**INFORMATION PROVIDED:**
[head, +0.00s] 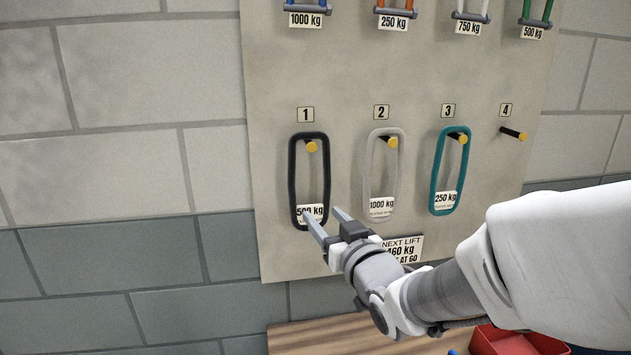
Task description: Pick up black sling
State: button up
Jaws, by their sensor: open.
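The black sling (293,175) hangs as a long loop from the yellow-tipped peg under number 1 on the wall board. A white tag reading 500 kg sits at its lower end, partly hidden by a finger of my gripper. My gripper (324,222) is open, with its two fingers pointing up and left, in front of the sling's lower right end in the picture. No sling part is clearly between the fingers. I cannot tell whether a finger touches the sling.
A white sling (368,175) tagged 1000 kg and a teal sling (438,170) tagged 250 kg hang to the right. Peg 4 (513,133) is empty. A sign (404,248) is partly hidden by my gripper. A wooden surface (310,335) and red tray (500,342) lie below.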

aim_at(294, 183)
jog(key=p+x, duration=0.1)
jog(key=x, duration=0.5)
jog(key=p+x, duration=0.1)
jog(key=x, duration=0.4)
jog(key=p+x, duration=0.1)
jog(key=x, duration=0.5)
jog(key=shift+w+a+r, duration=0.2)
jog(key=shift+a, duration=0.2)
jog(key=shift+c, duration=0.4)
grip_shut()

**PROBLEM REQUIREMENTS:** Retype only this portion of the data above: the line containing "Task description: Pick up black sling", the line containing "State: button up", and all lines between them, exactly.

**RESULT:**
Task description: Pick up black sling
State: button up

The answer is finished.